On the eve of this year's Grand Depart in Brest the directeurs sportifs of the Tour de France gathered to receive their last minute instructions.Jonathan Vaughters, whose taste in fashion blurs the line between cool and bizarre, cut a strange figure among men whose dress sense Alan Partridge would probably describe as sports casual'.
He sat just a few seats along from Bjarne Riis - a decorated former champion and Tour winner - who now heads Team CSC Saxo Bank.
Despite a nine-year pro career, Vaughters's resume never quite hit the same heights. He loved cycling from an early age and entered his first race, the Red Zinger Mini Classic, aged just 13. Thirty-three were on the startline; he finished 33rd.
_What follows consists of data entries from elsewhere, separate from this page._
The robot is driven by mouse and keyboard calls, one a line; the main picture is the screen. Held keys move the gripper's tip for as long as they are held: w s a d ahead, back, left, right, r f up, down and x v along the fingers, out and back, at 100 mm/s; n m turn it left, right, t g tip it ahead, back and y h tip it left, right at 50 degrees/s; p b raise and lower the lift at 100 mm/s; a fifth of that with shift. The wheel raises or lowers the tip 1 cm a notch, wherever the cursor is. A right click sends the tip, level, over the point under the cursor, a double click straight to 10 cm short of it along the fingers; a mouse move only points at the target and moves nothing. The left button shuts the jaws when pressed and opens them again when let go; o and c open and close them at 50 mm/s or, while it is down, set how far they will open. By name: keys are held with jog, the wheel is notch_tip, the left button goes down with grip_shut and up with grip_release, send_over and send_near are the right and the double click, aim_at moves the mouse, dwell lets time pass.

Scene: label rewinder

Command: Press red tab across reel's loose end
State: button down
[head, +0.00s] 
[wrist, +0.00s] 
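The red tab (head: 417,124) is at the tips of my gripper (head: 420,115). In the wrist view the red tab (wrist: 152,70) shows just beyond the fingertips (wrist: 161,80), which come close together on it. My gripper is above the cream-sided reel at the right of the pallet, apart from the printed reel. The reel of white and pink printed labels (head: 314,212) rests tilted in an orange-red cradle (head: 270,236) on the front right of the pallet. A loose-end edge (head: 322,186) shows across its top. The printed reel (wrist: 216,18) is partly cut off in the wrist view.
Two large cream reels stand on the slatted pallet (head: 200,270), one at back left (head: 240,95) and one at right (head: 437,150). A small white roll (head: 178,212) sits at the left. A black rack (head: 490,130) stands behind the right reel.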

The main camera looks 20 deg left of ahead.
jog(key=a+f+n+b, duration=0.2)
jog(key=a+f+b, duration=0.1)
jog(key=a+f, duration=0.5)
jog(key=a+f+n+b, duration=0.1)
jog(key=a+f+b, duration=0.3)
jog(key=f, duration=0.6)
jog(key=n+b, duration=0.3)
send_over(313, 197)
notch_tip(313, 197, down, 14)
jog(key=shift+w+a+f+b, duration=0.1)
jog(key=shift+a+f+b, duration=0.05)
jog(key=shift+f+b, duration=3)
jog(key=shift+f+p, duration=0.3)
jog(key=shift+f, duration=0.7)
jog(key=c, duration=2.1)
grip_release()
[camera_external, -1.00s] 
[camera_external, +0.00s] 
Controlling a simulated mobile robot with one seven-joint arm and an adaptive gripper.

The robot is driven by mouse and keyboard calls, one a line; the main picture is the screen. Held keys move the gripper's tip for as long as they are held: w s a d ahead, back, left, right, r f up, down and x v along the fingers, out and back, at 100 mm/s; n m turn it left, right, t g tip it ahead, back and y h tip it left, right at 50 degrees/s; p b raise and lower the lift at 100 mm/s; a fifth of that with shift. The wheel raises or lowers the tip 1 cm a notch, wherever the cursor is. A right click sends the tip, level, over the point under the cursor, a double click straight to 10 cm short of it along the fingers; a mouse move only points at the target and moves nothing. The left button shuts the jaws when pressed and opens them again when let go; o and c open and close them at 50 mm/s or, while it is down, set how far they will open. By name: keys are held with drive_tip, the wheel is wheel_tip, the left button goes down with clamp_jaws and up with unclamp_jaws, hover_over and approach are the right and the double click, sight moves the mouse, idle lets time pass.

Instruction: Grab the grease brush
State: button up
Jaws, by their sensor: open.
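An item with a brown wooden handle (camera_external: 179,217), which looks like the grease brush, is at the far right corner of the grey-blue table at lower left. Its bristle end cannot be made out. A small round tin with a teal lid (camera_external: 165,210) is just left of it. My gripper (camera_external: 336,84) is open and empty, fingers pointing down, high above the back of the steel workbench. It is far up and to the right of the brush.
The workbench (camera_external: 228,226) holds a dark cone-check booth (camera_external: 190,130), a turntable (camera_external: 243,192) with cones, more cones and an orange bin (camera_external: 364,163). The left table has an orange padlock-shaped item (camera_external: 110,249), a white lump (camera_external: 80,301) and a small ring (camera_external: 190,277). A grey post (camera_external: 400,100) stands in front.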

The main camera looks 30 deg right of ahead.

But while Riis, his palmarès forever sullied by his admission that he took performance enhancing drugs, might have a record to envy, it's Vaughters, aged just 35, who could have the most lasting impact on his sport.
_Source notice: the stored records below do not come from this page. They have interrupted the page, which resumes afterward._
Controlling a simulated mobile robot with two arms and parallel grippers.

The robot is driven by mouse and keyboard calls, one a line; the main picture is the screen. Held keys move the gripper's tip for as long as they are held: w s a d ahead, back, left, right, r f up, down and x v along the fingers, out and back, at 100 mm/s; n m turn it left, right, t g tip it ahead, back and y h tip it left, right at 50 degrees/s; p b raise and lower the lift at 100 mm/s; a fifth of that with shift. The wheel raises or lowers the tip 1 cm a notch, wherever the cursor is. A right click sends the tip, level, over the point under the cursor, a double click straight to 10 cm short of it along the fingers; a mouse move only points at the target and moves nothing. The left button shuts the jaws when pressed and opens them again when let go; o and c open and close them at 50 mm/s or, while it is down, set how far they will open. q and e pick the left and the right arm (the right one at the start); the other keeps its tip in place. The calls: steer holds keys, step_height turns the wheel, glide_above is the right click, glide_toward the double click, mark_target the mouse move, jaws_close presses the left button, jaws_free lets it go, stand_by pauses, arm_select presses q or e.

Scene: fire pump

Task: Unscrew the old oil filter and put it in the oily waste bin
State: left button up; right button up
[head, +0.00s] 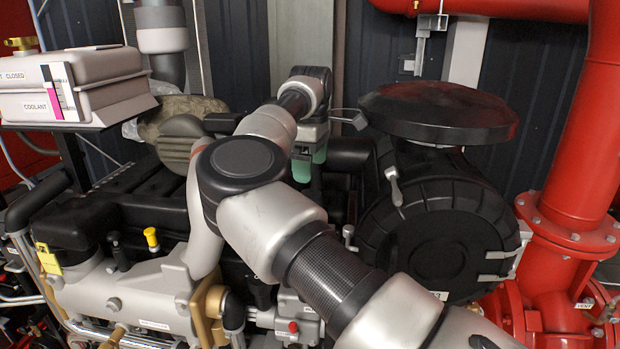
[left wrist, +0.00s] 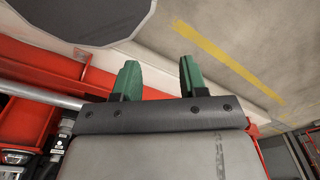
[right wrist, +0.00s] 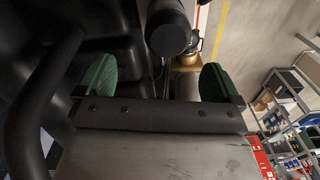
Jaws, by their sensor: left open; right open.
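My right gripper (head: 310,158) shows its green fingers in the head view, pointing down behind the engine's black top, left of the big round black housing. In the right wrist view the same gripper (right wrist: 158,78) is open, with nothing between its fingers. A dark cylinder with a round end (right wrist: 170,38) lies beyond the fingertips there; I cannot tell whether it is the oil filter. My left gripper (left wrist: 159,78) is open and empty in the left wrist view, above a pale floor. It is out of the head view. I cannot make out the oily waste bin in any view.
The engine (head: 120,215) fills the left and middle, with a coolant tank (head: 70,85) above it. The black round housing (head: 440,235) and red pipes (head: 590,120) stand at the right. A shelf rack (right wrist: 285,115) shows in the right wrist view.

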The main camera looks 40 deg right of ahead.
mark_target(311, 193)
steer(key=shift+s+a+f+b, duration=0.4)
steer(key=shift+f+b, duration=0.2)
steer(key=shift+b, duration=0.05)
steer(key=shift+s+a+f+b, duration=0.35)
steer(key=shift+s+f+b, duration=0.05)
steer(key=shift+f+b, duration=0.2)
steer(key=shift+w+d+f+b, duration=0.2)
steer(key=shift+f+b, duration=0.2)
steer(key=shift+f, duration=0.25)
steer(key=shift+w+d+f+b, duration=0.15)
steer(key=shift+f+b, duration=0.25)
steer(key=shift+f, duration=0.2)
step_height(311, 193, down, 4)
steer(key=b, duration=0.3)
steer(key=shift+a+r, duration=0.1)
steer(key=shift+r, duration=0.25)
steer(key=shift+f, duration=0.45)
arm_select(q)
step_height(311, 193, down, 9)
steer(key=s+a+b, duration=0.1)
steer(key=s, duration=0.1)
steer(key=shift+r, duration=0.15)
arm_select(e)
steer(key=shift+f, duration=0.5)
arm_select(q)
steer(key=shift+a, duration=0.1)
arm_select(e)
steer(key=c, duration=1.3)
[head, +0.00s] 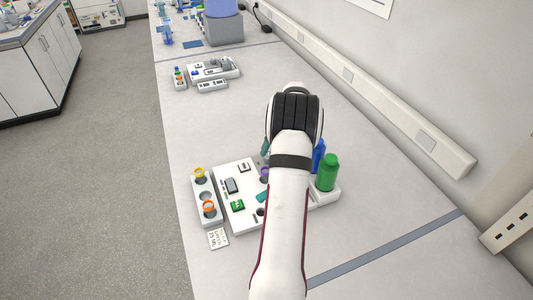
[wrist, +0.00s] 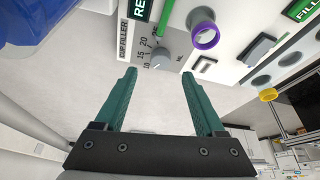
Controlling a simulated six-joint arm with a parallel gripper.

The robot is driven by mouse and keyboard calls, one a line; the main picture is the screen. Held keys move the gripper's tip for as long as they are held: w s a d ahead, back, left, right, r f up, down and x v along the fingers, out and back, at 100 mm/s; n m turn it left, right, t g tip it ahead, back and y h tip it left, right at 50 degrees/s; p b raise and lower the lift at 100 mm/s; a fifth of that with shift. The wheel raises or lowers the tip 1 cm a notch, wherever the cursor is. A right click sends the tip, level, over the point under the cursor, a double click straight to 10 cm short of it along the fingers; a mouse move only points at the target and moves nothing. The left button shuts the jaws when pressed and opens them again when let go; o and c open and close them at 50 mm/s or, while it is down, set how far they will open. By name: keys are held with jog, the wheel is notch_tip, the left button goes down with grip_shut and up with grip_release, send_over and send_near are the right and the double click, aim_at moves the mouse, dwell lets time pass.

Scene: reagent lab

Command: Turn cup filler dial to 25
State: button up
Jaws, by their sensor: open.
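The cup filler dial (wrist: 161,60) is a round grey knob on a white panel at the top middle of the wrist view. Printed numbers, including 10, 15 and 20, curve along its left side beside the words CUP FILLER. The exact value it points to is too small to tell. My gripper (wrist: 159,73) has two teal fingers spread wide, empty, with the tips on either side of the dial in this view. I cannot tell whether they touch it. In the head view my arm hides the dial and most of the gripper.
A purple ring (wrist: 204,36) is close to the dial.

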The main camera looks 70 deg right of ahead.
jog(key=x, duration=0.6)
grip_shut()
His Slipstream team, which includes Scotland's David Millar, is founded and funded on the principle of clean cycling. In addition to the testing they must undergo during and out of competition by cycling's authorities, Slipstream riders must also participate in a sophisticated in-house anti-doping programme, run by an independent company.
A bio-marker profile is established for every rider - if these markers move the rider is either ill, or has taken drugs.
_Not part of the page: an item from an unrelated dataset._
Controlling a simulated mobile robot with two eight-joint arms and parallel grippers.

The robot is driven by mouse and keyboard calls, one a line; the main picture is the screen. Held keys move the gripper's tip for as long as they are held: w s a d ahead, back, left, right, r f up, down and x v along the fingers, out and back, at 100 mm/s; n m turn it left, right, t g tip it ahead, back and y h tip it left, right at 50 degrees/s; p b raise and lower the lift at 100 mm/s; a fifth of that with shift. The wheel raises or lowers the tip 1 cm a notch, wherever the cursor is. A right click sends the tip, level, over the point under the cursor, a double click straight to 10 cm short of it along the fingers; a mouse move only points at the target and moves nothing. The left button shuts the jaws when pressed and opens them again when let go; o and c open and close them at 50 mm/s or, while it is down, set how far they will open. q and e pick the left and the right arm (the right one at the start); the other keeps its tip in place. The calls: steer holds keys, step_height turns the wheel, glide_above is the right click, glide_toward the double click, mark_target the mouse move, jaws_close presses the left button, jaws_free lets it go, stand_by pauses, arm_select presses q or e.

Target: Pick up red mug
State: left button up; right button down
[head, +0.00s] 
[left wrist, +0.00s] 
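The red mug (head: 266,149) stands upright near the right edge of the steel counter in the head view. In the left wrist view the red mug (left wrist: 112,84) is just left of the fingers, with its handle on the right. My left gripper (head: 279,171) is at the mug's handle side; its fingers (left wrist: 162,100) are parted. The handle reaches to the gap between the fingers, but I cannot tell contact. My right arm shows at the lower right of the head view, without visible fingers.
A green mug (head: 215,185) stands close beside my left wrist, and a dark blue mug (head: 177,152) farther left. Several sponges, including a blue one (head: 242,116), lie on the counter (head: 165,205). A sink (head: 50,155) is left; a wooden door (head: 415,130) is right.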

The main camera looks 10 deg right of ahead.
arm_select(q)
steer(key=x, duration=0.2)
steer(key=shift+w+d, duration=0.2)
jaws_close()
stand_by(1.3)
In a peleton still shrouded in suspicion there are no more tested riders than the guys in the funky Argyle lycra, another nod to Vaughters's unique sartorial style.
"In this team, doping is not an issue," said Vaughters. "In cycling there is so much talking, rumours and it's really negative. When I go inside our bus and talk to the guys, they're talking about race tactics, wives, kids, girlfriends or whatever, it's not just negative. They just don't talk about it, doping for us is a non-topic."
When Vaughters was establishing his team, initially ploughing in £25,000 of his own money, many quietly thought his fine sentiments were simply not rooted in reality.
"Nice guy, nice thought, won't happen," they sniggered. But Vaughters was never one for doing things the easy way.
When his cycling career was taking off he decided against joining one of the professional American teams and instead packed his bags for Spain. He was just 20.
"The worst-case scenario was I would not succeed," he said, "Whatever happens I'd have lived in another country and learned another language and maybe kissed a Spanish girl.
"It's how I live my live - you commit yourself to something totally and if it doesn't happen, at least you've tried."
At a time when most teams are struggling to attract financial support, Slipstream have just signed a two-year title sponsorship with Garmin, a maker of global positioning devices.
The American company were at first reticent to tie their brand to a sport whose reputation is ranked somewhere alongside professional wrestling. But when they met Vaughters, whose passion comes through in every sentence, the deal was done.
Millar, his past well-reported, likes to say his success is now based on nothing but bread and water' and, so far, he and fellow riders at Garmin-Slipstream are delivering results.
They lead the team standings, Millar produced his best time trial result in years earlier this week, while William Frischkorn came second in stage three and Christian Vandevelde and Julian Dean have both recorded top-ten stage finishes.
Vaughters believes removing the expectation of success and giving his riders the freedom to breathe is the key.
During his days with US Postal, the team where Lance Armstrong won six of his seven Tours, Vaughters remembers team manager Johan Bruyneel ordering the same meal for every rider.
Millar will testify that such a regimented, European style approach - still in evidence in hotels at every stage stopover this year - just doesn't apply at Slipstream.
"It's very simple: I pay the athletes for the training they do, for the work they put in, for the talent they have," adds Vaughters.
"I don't pay them for the exact results they get, so why would they dope? What's the incentive? If we disincentivise winning at all costs, then I truly believe the results will still come and we are proving that.
"This is a long-term project - it won't deliver immediate results and if it did, maybe something would be wrong anyway.
"We're doing well so far but I don't expect it to last. The mountains won't be so good for us but I'll still be the same happy guy."
In Millar, Vaughters recognises he has a wide-eyed convert to the cause - a loyal disciple whose reformist zeal matches his own. "There is no more hard-working rider than David - he's so dedicated and passionate about what we are trying to achieve," he said.
"Cycling and sport in general needs people like him, they need someone as intelligent and honest about the problems it has faced and faces. I've always seen him being a positive influence on the team because he can say: I got caught. This is how I did it. This is what it did to me.' "Besides, you can't replace the entire peleton with 12-year olds - you need to take a bit of a post-apartheid view."
Cycling is crying out for a visionary. Vaughters may have finished last in his first competitive ride but he's leading a breakaway from the peleton in the most important race of all, the race for cycling's future.